El
dolor de los jóvenes por la muerte de Fidel no es el mismo dolor que el de
nuestros padres. Nuestro sentir no tiene tal carga de tristeza, porque no hay
tristeza en la esperanza.
Nuestros
padres se sienten huérfanos, nosotros, los más jóvenes, hemos perdido a un
abuelo, de quien hablaremos siempre con orgullo, de quien contaremos en clases
sus hazañas, de quien siempre tendremos algo que decir, incluso para reclamar a
nuestros padres: Si abuelo estuviera vivo…
El
dolor nuestro es diferente. No es tal dolor. Hay rostros conmovidos, sí, en los
adolescentes, en los niños que pueden no entender al principio, por qué la
familia llora a alguien que frente a frente nunca conoció.

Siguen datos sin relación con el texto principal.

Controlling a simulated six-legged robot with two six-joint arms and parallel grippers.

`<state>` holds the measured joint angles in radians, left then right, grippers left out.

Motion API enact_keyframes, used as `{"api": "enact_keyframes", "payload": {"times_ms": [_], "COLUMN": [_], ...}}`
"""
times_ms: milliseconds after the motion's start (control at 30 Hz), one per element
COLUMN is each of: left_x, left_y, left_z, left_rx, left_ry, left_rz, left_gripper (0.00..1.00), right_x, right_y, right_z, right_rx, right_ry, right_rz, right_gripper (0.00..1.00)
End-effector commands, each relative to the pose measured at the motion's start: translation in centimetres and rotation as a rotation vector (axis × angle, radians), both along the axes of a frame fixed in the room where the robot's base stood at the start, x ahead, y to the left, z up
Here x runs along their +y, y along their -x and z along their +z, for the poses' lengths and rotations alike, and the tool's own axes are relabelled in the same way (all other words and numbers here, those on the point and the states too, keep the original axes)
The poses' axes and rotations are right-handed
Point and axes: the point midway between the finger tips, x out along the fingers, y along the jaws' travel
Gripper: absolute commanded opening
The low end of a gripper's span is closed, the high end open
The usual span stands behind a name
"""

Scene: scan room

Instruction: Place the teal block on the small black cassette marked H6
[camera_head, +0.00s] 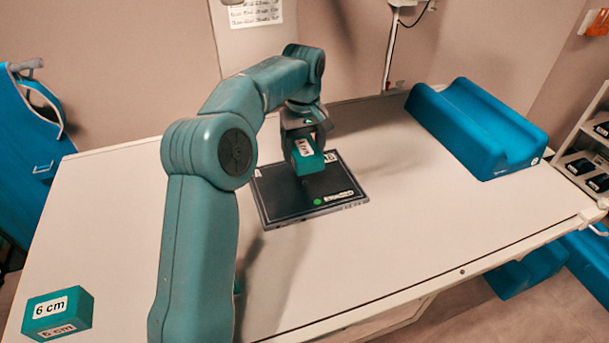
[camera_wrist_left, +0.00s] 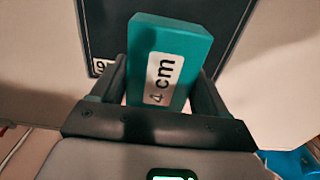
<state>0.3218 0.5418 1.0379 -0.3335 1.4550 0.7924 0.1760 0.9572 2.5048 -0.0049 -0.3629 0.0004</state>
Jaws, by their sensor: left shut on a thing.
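A teal block (camera_head: 308,161) with a white "4 cm" label is held in my left gripper (camera_head: 302,147). In the left wrist view the block (camera_wrist_left: 168,60) sits between the two dark fingers of my left gripper (camera_wrist_left: 165,88). A flat black cassette (camera_head: 275,192) lies on the table under the block, with a green dot and white labels along its edges. The block appears to be above the cassette, with a dark shadow below it. The cassette's dark face (camera_wrist_left: 105,30) also shows behind the block in the left wrist view. Its marking is too small to read surely. My right gripper is not in view.
Another teal block (camera_head: 57,312), marked "6 cm", sits at the table's front left. A blue grooved cushion (camera_head: 478,125) lies at the back right. A shelf (camera_head: 590,150) with dark items stands at the far right. The white tabletop (camera_head: 420,215) is clear right of the cassette.

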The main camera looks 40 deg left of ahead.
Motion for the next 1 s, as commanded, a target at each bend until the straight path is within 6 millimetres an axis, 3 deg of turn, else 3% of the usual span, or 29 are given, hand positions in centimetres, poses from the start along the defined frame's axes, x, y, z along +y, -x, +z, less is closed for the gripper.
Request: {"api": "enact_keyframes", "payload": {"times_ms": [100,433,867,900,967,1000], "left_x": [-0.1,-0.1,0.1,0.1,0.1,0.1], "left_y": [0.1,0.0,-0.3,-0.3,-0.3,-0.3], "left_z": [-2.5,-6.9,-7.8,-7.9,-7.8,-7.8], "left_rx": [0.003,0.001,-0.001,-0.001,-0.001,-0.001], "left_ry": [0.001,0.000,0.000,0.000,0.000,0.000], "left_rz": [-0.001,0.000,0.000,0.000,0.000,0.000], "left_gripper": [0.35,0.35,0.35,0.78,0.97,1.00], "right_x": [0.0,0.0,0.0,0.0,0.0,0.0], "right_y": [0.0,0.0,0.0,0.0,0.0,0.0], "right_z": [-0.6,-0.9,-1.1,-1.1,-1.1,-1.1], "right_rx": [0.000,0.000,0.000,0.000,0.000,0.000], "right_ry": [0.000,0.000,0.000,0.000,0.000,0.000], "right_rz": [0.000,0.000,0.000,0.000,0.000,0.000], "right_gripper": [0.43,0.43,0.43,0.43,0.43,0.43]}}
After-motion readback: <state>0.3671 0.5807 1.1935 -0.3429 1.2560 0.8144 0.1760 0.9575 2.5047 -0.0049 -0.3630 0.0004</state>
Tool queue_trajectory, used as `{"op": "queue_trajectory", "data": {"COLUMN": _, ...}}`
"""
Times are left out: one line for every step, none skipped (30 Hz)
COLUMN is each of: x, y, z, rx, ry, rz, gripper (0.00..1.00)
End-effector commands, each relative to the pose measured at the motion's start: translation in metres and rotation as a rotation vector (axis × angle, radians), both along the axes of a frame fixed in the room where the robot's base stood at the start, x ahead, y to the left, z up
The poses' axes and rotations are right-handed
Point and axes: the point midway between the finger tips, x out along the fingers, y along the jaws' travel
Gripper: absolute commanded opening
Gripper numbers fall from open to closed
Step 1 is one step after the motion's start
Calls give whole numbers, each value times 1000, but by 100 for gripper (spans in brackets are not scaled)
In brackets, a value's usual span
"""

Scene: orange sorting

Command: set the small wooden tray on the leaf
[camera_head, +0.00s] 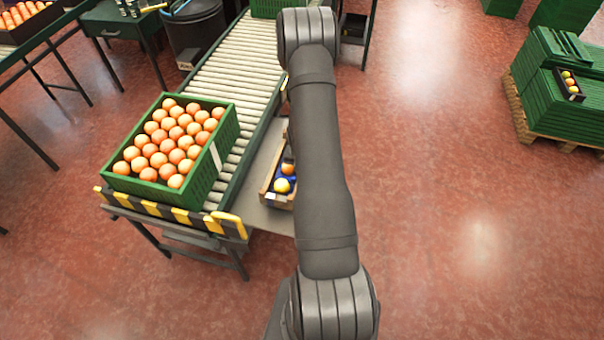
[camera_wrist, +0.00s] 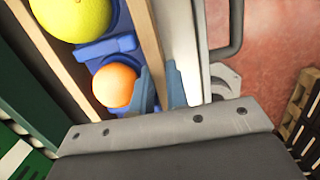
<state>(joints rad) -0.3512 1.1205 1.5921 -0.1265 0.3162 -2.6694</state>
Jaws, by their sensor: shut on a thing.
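The small wooden tray (camera_head: 286,203) shows partly from behind my arm in the head view, with fruit on a blue insert. In the wrist view its wooden wall (camera_wrist: 147,38) runs beside a yellow fruit (camera_wrist: 72,14) and an orange (camera_wrist: 114,84). My gripper (camera_wrist: 160,90) is shut on this wall, one finger on each side. The leaf (camera_head: 262,222) is the flat grey plate along the conveyor's right side. The tray appears over it; I cannot tell whether they touch. My fingers are hidden in the head view.
A green crate of oranges (camera_head: 221,146) stands on the roller conveyor (camera_head: 238,62), left of the tray. A yellow-and-black striped bar (camera_head: 180,214) crosses the conveyor's near end. Stacked green crates (camera_head: 565,100) stand on a pallet at right. The red floor between is clear.

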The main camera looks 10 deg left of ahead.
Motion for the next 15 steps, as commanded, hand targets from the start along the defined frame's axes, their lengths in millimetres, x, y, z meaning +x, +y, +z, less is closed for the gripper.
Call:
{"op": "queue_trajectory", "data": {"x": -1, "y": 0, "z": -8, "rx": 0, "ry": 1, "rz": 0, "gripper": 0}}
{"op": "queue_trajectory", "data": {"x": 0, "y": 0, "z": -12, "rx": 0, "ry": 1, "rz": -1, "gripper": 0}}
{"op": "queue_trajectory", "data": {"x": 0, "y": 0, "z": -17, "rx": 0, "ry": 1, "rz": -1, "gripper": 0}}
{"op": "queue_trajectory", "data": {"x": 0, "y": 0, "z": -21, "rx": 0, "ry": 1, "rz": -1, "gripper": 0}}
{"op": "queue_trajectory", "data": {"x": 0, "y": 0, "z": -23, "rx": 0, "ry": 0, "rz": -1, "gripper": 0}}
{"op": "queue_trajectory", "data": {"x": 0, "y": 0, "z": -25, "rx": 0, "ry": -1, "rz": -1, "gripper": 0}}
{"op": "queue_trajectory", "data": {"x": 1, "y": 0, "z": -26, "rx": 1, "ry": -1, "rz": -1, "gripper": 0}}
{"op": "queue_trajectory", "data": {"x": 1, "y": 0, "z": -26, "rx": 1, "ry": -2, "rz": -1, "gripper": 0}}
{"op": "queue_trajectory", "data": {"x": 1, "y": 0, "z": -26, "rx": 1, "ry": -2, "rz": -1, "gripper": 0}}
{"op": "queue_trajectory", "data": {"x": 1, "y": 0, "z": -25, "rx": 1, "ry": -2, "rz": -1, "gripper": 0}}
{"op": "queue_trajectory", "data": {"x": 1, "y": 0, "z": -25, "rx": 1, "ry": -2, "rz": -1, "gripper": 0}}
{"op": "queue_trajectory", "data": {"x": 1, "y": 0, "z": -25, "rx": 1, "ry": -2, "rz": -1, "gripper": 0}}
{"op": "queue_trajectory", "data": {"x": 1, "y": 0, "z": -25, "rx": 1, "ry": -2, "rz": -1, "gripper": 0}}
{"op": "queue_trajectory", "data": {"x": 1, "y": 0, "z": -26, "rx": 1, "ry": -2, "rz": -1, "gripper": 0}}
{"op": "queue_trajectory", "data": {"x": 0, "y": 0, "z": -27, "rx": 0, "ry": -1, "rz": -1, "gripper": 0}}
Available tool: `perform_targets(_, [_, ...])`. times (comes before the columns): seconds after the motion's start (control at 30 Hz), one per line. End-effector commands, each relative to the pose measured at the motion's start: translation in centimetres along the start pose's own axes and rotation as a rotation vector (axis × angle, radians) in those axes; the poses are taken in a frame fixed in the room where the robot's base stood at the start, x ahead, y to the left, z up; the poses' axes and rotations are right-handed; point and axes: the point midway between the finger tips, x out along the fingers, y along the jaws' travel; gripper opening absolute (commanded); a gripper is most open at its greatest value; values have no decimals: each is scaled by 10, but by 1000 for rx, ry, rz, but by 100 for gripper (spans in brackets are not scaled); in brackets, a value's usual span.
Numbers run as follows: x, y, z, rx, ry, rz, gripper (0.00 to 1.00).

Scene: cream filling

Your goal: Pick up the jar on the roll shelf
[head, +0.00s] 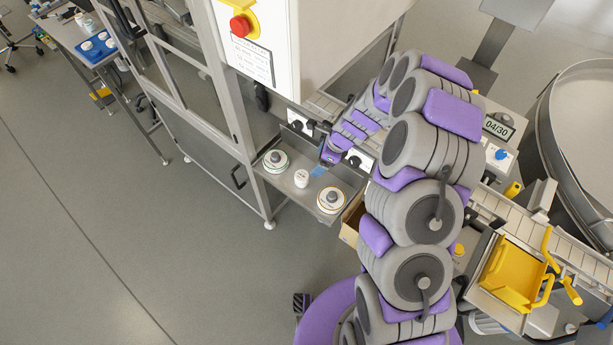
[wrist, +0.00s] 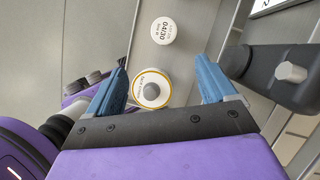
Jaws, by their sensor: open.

Es un dolor
esperanzado el nuestro, empático con los adultos, y sí, gracias a ellos, también
comprometido.
Es
el sentir de perder a quien forjó el hogar, puso los cimientos de la casa que
hoy vivimos, recibió dolores y disparos para que fuéramos sanos, nos alzó en
brazos y mirándonos desde lejos, nos enseñó a caminar.
Todo
eso haría un abuelo por nosotros, aunque nunca nos sentáramos en su regazo, y
no fuera su imagen otra que la de las fotos, y en casa solo se escuchara su voz
a través de la radio y la televisión.
Nuestro
abuelo, era el abuelo de muchos niños. Por eso puede ser que nunca supiera
nuestro nombre, o no estuviera en nuestros cumpleaños, o no supiera de las
primeras notas en el aula, de la ceremonia por la imposición de la pañoleta, de
la visita al dentista, del brazo enyesado tras una caída, la tensión de las
pruebas de ingreso, el primer beso, la graduación universitaria. Nuestro abuelo
no estuvo ahí, pero hizo todo aquello posible.
Y
como no le vimos demasiado, no sentimos que se nos haya muerto. No podemos
creer que ya no esté. Por eso nuestro dolor no tiene lágrimas, nuestro dolor es
diferente, aunque a fin de cuentas, sea también dolor.